-- Task data start --

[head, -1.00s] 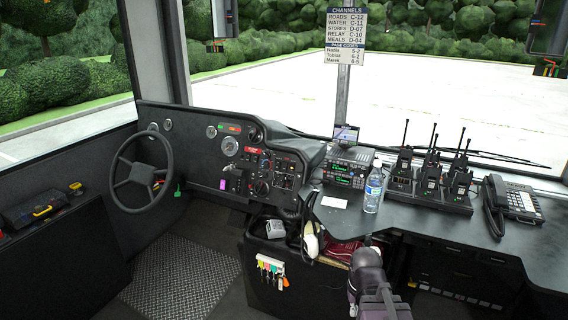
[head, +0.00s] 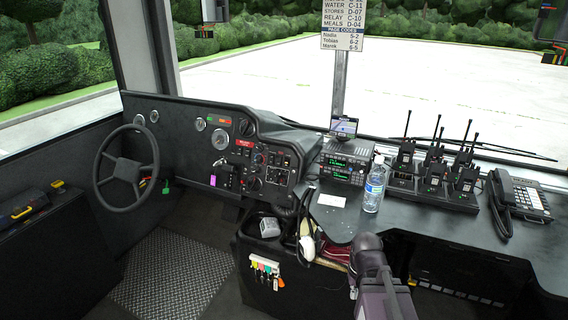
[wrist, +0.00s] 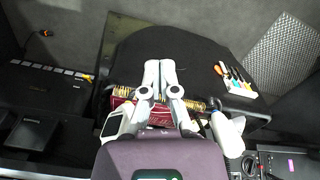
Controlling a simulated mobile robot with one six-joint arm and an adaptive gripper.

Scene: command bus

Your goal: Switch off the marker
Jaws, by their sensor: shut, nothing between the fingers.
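The dashboard (head: 265,165) carries a black panel of small switches, knobs and red-lit labels right of the steering wheel. Which control is the marker, and its position, is too small to tell. A corner of a control panel (wrist: 288,162) shows at the bottom right of the wrist view.
The steering wheel (head: 126,168) stands left. A radio (head: 343,165), bottle (head: 374,187), handheld radios (head: 435,175) and desk phone (head: 518,195) stand on the right counter. Floor (head: 170,268) is free at left.

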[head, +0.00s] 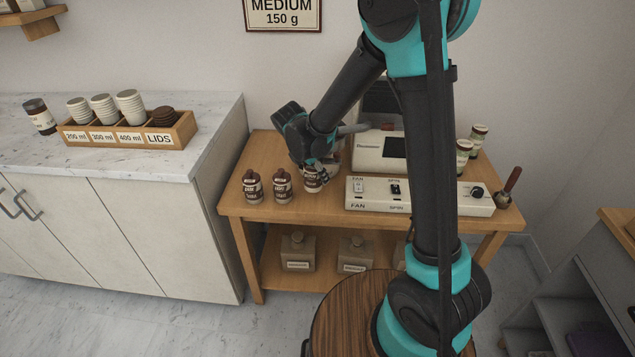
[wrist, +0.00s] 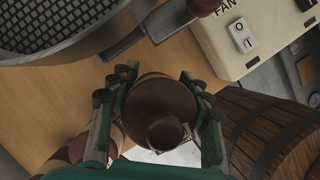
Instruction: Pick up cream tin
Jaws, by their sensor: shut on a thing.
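My gripper (head: 316,168) is shut on a small brown-capped bottle-like container (head: 313,184) at the front of the wooden table. In the wrist view, the fingers (wrist: 155,82) close on both sides of its round dark brown top (wrist: 160,105). Its label is mostly hidden, so I cannot tell whether it is the cream tin. I cannot tell whether it is lifted off the table. Two similar brown-capped containers with pale labels, one (head: 252,187) and another (head: 283,185), stand upright to its left.
A switch box (head: 420,207) sits right of my gripper, with a white machine (head: 378,160) behind. Two pale, dark-lidded tins (head: 463,157) (head: 478,138) stand at the table's right. A mesh-bottomed round pan (wrist: 50,25) is close by. The counter holds a cup rack (head: 120,142) and another tin (head: 39,116).

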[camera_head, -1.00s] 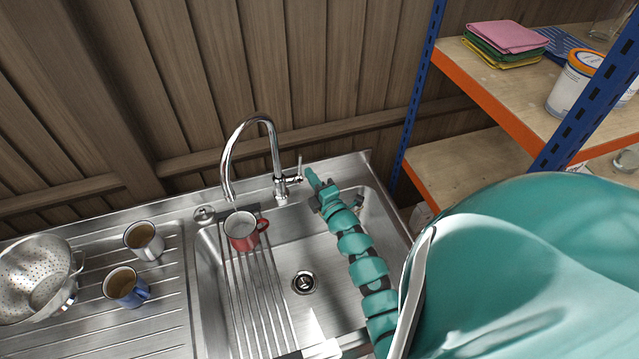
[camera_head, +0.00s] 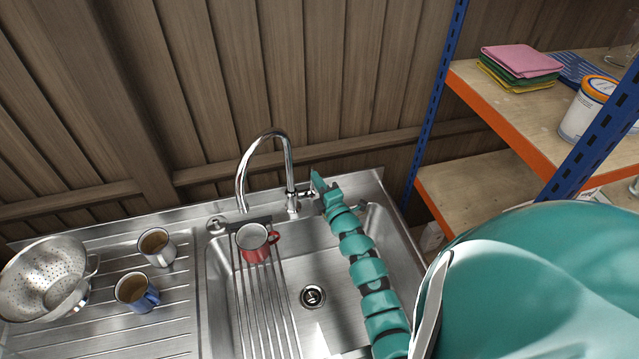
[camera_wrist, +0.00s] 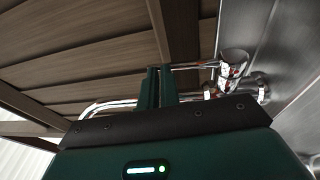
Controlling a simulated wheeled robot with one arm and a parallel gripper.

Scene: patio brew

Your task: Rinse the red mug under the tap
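The red mug (camera_head: 256,248) stands upright on the slatted rack in the left part of the sink, just right of and below the spout's end. Its inside looks pale. The chrome tap (camera_head: 291,175) arches over the sink's back edge; I see no water stream. My gripper (camera_head: 316,178) is beside the tap's right side, at the handle. In the wrist view my gripper's fingers (camera_wrist: 158,75) are close together, with the chrome lever (camera_wrist: 195,66) reaching from the tap body to their tips. I cannot tell whether they touch it. Nothing is held.
A white mug (camera_head: 157,247), a blue mug (camera_head: 137,291) and a colander (camera_head: 45,280) stand on the drainboard at left. The sink (camera_head: 340,290) has a drain in its middle. A shelf unit (camera_head: 510,140) with folded cloths and a tub stands at right.

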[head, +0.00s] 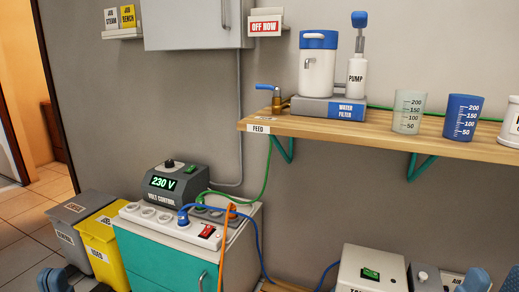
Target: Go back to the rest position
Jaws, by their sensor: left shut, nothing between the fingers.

-- Task data end --

Given problem: From the data above, gather every line that includes the word "simulated".

Solution for this exercise:
Controlling a simulated mobile robot with one six-joint arm and an adaptive gripper.
Controlling a simulated wheeled robot with one arm and a parallel gripper.

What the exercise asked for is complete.